The Backstory: Bark was founded by a parent and digital media expert who wanted to keep kids safe online while maintaining their privacy. After just two years on the market, Bark has won several awards and made headlines for saving at least 25 lives and intercepting dangerous activity like buying drugs.
A Mom’s Take: With stories of bullying and child suicide cropping up all too frequently in the news, I breathed a sigh of relief when I was introduced to Bark. Bark not only monitors kids’ digital activity, but the company also offers an educational blog with practical posts like “What Parents Need to Know About Snapchat.” Bark stays on top of the latest slang and lingo so we don’t have to spend our free time trying to crack teenage code. And since Bark is a “set it and forget it” app that only alerts you when something is potentially concerning, your kids will appreciate that their privacy around everyday communication remains intact.
7. Daily Vroom
Free
Vroom turns everyday moments into brain-building moments. Backed by the latest research in neuroscience and early childhood development, Vroom offers age-appropriate suggestions for simple and creative activities to implement with kids age five and under during mealtime, bathtime, bedtime, and more.

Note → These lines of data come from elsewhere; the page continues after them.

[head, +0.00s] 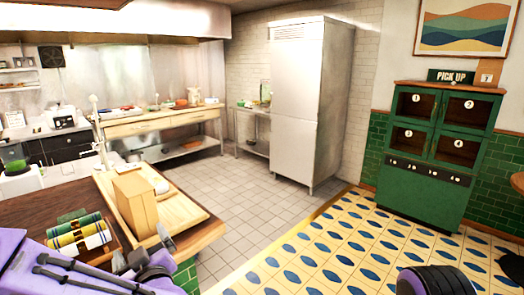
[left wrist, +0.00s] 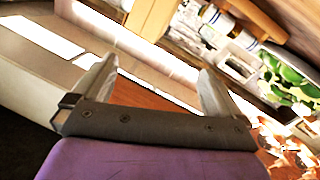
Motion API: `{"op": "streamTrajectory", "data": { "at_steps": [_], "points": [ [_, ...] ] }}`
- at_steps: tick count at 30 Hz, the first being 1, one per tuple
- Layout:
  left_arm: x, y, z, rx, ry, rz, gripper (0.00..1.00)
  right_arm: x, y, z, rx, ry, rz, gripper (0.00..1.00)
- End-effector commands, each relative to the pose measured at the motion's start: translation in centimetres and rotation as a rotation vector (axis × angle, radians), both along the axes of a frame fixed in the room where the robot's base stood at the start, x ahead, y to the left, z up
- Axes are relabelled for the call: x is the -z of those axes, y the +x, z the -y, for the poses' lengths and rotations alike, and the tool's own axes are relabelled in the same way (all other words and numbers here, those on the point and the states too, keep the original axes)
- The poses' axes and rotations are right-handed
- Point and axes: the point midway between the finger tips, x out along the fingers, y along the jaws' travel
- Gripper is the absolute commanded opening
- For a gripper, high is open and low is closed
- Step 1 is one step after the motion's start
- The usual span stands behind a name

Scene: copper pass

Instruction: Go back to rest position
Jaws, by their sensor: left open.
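My left gripper (head: 142,248) is low at the left of the head view, at the near edge of the wooden counter (head: 77,190). In the left wrist view its two fingers (left wrist: 157,72) stand wide apart with nothing held between them. In the head view it is just in front of a wooden tray (head: 190,232) that bears a tan upright box (head: 135,203). My right gripper does not show; only a dark and purple part of my own body shows at the bottom right.
Green and yellow rolls (head: 80,238) lie in a holder on the counter, close to my left arm. A green pick-up cabinet (head: 420,196) stands at the right wall. A tall steel fridge (head: 308,110) stands at the back. The tiled floor between is clear.

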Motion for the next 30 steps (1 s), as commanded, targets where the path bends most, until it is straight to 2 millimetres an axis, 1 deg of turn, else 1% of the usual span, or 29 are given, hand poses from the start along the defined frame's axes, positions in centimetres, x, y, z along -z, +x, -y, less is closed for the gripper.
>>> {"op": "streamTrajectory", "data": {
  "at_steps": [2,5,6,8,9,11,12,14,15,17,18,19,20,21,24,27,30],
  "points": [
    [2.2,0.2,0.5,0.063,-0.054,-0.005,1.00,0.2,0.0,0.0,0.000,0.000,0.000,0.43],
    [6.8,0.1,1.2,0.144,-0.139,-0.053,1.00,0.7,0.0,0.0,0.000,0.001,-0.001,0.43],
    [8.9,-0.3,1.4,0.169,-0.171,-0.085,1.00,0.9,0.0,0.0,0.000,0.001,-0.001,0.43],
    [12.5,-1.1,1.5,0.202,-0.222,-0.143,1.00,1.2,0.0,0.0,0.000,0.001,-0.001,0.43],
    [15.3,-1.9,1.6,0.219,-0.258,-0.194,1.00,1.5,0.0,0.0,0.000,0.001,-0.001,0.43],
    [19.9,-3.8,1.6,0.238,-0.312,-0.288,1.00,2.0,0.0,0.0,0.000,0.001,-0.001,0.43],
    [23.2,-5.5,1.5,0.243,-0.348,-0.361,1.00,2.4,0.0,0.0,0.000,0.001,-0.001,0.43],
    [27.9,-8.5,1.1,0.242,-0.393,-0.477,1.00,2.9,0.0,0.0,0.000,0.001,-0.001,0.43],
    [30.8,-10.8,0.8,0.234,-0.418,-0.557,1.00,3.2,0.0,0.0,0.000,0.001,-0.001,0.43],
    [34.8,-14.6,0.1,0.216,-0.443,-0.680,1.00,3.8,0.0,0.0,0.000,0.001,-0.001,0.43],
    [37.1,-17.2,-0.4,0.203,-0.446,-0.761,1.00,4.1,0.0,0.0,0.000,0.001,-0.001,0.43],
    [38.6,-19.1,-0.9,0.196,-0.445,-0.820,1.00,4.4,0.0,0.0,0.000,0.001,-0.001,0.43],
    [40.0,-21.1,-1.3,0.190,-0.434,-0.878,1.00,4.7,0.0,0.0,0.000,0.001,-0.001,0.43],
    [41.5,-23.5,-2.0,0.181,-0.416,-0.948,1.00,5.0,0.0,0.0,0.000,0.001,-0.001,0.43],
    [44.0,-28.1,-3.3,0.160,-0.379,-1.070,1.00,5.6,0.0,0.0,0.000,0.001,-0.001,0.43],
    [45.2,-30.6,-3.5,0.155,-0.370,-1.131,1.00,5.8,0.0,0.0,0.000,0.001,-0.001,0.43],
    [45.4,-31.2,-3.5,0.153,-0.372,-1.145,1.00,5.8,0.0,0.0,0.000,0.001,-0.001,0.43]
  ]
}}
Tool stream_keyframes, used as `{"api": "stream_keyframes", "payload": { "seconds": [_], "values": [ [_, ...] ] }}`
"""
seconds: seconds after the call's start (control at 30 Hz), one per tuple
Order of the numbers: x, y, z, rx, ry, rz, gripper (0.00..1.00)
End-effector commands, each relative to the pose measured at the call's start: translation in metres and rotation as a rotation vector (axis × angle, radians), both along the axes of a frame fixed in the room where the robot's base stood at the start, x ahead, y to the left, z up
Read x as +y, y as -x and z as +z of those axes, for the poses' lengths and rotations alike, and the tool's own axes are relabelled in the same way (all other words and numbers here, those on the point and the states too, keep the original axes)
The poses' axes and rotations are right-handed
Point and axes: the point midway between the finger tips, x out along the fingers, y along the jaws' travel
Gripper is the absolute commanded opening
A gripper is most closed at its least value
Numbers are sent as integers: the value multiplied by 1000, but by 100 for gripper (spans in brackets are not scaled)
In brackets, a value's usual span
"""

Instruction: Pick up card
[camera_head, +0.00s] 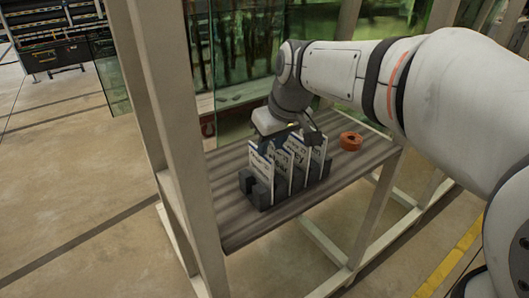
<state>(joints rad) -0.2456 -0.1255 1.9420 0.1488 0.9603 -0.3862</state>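Several white cards with dark print stand upright, leaning a little, in a dark grey slotted holder (262,196) on the shelf. The front-left card (261,166) and a card to its right (298,152) show most clearly. My gripper (290,138) is at the end of my arm, pointing down just behind and above the cards. Its fingers are mostly hidden by the cards, so I cannot tell whether it touches or holds one.
The striped grey shelf (240,233) sits in a pale frame with an upright post (172,130) at its left. An orange-red round object (351,141) lies right of the holder. Glass panels (235,45) stand behind. The shelf's front left is clear.

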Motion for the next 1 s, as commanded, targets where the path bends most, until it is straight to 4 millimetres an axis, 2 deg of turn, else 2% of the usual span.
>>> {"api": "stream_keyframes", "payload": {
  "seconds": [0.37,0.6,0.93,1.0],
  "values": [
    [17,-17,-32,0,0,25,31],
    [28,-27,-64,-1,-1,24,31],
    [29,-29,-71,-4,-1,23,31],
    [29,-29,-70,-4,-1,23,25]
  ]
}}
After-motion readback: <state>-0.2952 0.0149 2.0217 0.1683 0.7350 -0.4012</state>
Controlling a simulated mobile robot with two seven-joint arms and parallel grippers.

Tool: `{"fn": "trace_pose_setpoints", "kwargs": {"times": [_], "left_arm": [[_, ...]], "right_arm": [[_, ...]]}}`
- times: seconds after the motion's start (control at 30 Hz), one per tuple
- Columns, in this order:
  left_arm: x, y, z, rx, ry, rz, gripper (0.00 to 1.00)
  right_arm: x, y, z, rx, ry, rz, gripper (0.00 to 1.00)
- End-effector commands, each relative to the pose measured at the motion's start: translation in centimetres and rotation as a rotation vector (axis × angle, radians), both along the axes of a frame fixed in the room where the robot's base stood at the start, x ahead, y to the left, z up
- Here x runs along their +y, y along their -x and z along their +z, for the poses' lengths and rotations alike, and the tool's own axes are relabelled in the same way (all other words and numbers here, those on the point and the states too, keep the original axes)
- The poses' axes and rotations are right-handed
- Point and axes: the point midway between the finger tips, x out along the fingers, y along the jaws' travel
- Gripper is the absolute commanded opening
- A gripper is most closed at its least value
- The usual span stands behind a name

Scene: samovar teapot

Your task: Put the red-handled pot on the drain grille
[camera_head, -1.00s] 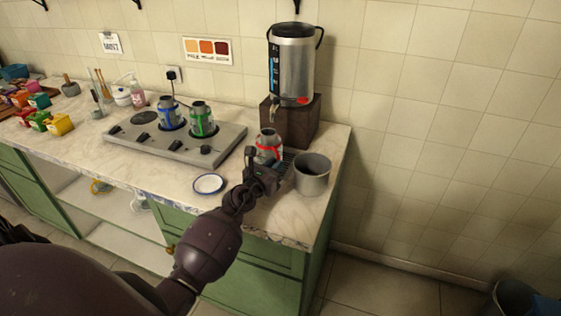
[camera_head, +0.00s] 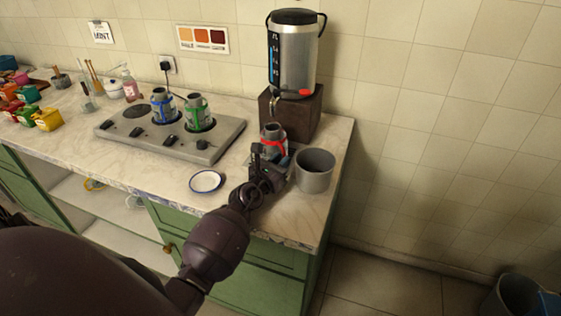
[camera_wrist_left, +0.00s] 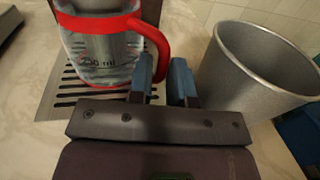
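The red-handled pot (camera_head: 273,139), a clear vessel with a red band and handle, stands upright in front of the samovar. In the left wrist view the pot (camera_wrist_left: 100,55) is over the slotted drain grille (camera_wrist_left: 64,96); its base looks level with the slots, but I cannot tell for certain that it touches. My left gripper (camera_head: 262,160) is at the pot's near side. In the left wrist view its two blue fingers (camera_wrist_left: 166,78) are close together, with the red handle between them. The grille is mostly hidden in the head view. My right gripper is not in view.
A grey open container (camera_head: 315,170) stands close to the right of my left gripper. The samovar (camera_head: 295,55) sits on a dark block behind the pot. A saucer (camera_head: 206,181) lies at left front. The stove (camera_head: 170,135) holds a blue-handled and a green-handled pot.

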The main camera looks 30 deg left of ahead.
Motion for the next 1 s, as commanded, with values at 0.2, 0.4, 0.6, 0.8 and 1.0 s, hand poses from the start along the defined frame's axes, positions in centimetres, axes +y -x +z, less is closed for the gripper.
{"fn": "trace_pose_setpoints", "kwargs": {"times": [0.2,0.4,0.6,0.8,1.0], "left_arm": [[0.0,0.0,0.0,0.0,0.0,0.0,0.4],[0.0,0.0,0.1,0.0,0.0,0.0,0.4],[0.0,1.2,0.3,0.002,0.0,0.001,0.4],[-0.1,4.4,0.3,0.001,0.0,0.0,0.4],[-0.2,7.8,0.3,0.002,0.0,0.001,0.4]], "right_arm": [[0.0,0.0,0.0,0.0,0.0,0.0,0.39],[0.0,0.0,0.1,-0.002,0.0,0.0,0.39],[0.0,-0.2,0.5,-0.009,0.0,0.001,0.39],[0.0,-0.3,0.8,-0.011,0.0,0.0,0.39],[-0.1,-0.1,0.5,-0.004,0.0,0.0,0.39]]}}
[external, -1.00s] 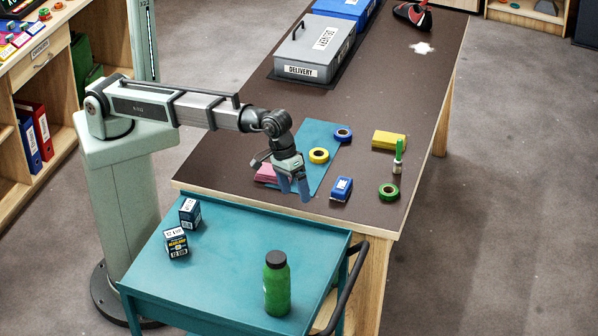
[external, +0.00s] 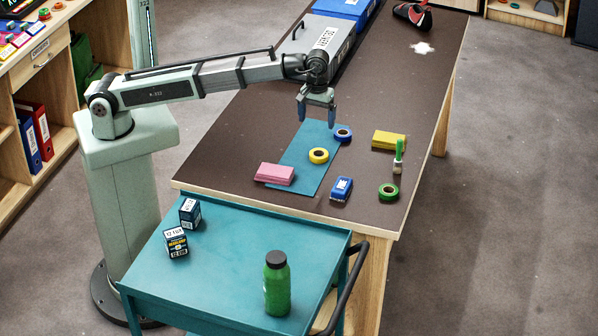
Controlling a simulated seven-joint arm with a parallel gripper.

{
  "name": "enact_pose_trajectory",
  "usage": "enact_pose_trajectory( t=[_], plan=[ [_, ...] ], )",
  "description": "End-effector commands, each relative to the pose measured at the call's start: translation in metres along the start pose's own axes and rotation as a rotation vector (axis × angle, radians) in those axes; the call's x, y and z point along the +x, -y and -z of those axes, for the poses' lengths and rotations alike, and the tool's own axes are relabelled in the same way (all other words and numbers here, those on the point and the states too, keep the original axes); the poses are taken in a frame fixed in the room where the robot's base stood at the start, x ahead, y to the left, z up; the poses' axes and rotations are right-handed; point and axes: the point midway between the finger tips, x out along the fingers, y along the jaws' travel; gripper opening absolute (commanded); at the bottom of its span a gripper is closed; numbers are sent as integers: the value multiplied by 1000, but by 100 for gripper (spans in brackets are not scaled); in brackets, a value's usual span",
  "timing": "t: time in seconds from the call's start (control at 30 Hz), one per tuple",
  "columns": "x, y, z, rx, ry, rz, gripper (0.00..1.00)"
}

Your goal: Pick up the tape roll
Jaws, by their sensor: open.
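Three tape rolls show in the external view. A yellow tape roll (external: 318,156) and a blue tape roll (external: 343,134) are on the teal mat (external: 310,178), the blue one at its right edge. A green tape roll (external: 388,192) lies on the brown table near its front right corner. The frames do not show which roll is meant. My gripper (external: 316,118) is open and empty, pointing down. In the picture it is just left of and above the blue roll, apparently raised over the table.
A pink block (external: 274,173), a blue-and-white box (external: 341,188), a yellow block (external: 389,140) and a green-handled brush (external: 398,157) lie around the mat. A grey delivery box (external: 345,45) stands behind my arm. A teal cart (external: 225,255) with a green bottle (external: 277,284) adjoins the table's front.

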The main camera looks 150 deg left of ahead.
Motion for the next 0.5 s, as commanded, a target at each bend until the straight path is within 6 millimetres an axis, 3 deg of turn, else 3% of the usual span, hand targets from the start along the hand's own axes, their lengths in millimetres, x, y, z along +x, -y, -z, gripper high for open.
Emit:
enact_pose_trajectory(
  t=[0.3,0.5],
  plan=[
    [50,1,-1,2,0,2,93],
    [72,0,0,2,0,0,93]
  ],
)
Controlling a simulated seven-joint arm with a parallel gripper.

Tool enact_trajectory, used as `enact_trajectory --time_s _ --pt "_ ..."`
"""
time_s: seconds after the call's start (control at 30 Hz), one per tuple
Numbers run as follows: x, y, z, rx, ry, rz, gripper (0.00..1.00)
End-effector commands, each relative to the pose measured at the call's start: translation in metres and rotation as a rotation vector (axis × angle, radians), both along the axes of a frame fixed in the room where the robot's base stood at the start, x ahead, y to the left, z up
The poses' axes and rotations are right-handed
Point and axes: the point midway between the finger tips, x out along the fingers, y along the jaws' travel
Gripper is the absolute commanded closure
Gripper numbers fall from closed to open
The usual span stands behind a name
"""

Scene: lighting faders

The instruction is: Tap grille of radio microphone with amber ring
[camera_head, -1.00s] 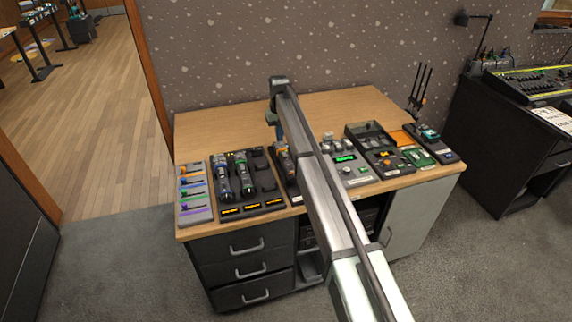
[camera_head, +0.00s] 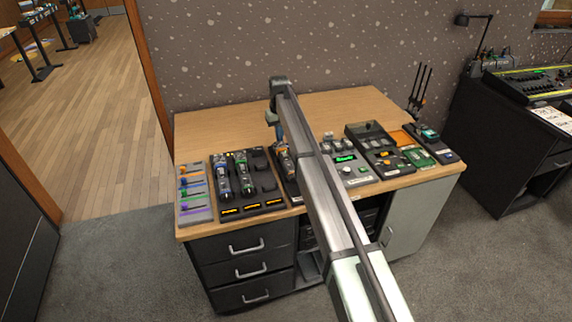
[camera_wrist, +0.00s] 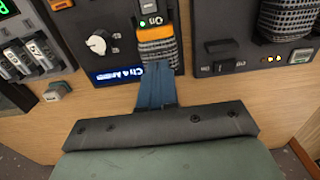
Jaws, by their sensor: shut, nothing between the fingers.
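The radio microphone with the amber ring (camera_wrist: 155,34) lies in a dark unit in the wrist view, its dark mesh grille (camera_wrist: 160,49) pointing towards my gripper. A small green light shows on its body. In the head view it (camera_head: 284,162) is partly hidden by my arm. My gripper (camera_wrist: 157,66) is shut and empty, its blue fingers together. The fingertips overlap the grille's near edge in the wrist view; I cannot tell whether they touch it. In the head view my gripper (camera_head: 281,143) is just behind the microphone.
A dark dock with microphones (camera_head: 243,172) stands left, beside a fader panel (camera_head: 194,195). Right of my arm are a box with a green display (camera_head: 345,158) and other units. The back of the wooden desk (camera_head: 220,122) is clear.

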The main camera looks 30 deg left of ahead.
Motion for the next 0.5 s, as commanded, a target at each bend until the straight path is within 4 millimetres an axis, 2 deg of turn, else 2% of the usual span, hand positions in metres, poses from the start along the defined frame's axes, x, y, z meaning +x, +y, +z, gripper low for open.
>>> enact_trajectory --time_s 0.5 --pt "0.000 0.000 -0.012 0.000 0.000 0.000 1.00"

The Backstory: Vroom was developed on the premise that brain development is most rapid during the first five years of life. Helping kids exercise their full range of creativity, ingenuity, and imagination during these formative years will lead to greater success when they enter school.
A Mom’s Take: As a working mom who often feels like there is never enough quality time with my children in the day, I love Vroom for turning the mundane daily routines of bathtime and mealtime into moments my kids will remember. Vroom offers quick and easy conversation prompts and activities that require little to no work or preparation, yet make everyday moments more fun. With ideas like imagining where the woman across the street is going in her red hat, or having your two-year-old empty your pockets at the end of the day and telling the story of what you did, the app provides you with quick ideas to get your kids thinking, making brain-building a habit.